Resolving Indigenous village occupations and social history across the long century of European permanent settlement in Northeastern North America: The Mohawk River Valley ~1450-1635 CE
|Title||Resolving Indigenous village occupations and social history across the long century of European permanent settlement in Northeastern North America: The Mohawk River Valley ~1450-1635 CE|
|Publication Type||Journal Article|
|Year of Publication||2021|
|Authors||Manning, SW, Lorentzen, B, Hart, JP|
The timeframe of Indigenous settlements in Northeast North America in the 15th-17th centuries CE has until very recently been largely described in terms of European material culture and history.
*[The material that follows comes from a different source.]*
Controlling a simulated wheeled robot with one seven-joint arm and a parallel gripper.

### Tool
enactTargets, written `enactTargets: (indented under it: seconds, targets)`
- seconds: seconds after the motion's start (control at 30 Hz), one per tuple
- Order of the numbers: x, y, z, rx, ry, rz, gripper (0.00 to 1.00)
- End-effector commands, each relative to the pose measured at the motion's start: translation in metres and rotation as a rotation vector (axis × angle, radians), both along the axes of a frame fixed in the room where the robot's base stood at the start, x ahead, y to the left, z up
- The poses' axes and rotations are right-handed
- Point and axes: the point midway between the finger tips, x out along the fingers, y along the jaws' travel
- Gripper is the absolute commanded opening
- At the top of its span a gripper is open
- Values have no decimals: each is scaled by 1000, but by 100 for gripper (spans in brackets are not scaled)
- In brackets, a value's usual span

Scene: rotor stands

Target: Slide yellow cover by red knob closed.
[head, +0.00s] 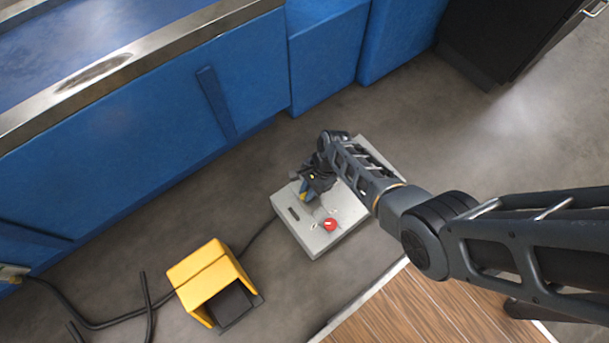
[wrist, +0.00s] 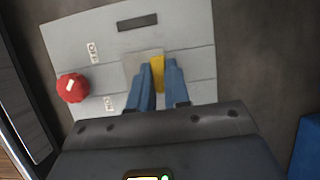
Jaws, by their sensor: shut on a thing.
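A grey control box (head: 348,205) lies on the floor, and its panel (wrist: 195,35) fills much of the wrist view. A red knob (head: 330,224) stands on it; it also shows in the wrist view (wrist: 72,88), left of my fingers. The yellow cover (wrist: 157,73) shows as a narrow strip between my blue fingers. It sits beside a pale square patch on the panel. My gripper (wrist: 158,80) is shut on the yellow cover. In the head view my gripper (head: 307,190) is over the box, apart from the knob, and my wrist hides most of the cover.
A yellow hooded foot pedal (head: 205,270) stands on the floor at lower left, with black cables (head: 110,322) nearby. Blue cabinets (head: 150,120) line the back. A wooden platform edge (head: 385,310) is at the front. Open floor (head: 480,140) lies right of the box.

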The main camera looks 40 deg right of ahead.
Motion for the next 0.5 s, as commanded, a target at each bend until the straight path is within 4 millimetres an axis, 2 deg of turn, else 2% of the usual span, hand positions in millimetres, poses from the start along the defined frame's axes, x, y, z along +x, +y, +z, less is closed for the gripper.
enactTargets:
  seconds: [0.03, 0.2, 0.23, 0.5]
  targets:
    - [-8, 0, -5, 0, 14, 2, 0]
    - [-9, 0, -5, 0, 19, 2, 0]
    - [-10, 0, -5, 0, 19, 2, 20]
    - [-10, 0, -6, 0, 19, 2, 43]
An independent chronology was usually absent. Radiocarbon dating has recently begun to change this conventional model radically. The challenge, if an alternative, independent timeframe and history is to be created, is to articulate a high-resolution chronology appropriate and comparable with the lived histories of the Indigenous village settlements of the period. Improving substantially on previous initial work, we report here high-resolution defined chronologies for the three most extensively excavated and iconic ancestral Kanienʼkehá꞉ka (Mohawk) village sites in New York (Smith-Pagerie, Klock and Garoga), and a fourth early historic Indigenous site, Brigg’s Run, and re-assess the wider chronology of the Mohawk River Valley in the mid-15th to earlier 17th centuries. This new chronology confirms initial suggestions from radiocarbon that a wholesale reappraisal of past assumptions is necessary, since our dates conflict completely with past dates and the previously presumed temporal order of these three iconic sites. In turn, a wider reassessment of northeastern North American early history and re-interpretation of Atlantic connectivities in the later 15th through early 17th centuries is required. Our new closely defined date ranges are achieved employing detailed archival analysis of excavation records to establish the contextual history for radiocarbon-dated samples from each site, tree-ring defined short time series from wood charcoal samples fitted against the radiocarbon calibration curve (‘wiggle-matching’), and Bayesian chronological modelling for each of the individual sites integrating all available prior knowledge and radiocarbon dating probabilities. We define (our preferred model) most likely (68.3% highest posterior density) village occupation ranges for Smith-Pagerie of ~1478–1498, Klock of ~1499–1521, Garoga of ~1550–1582, and Brigg’s Run of ~1619–1632.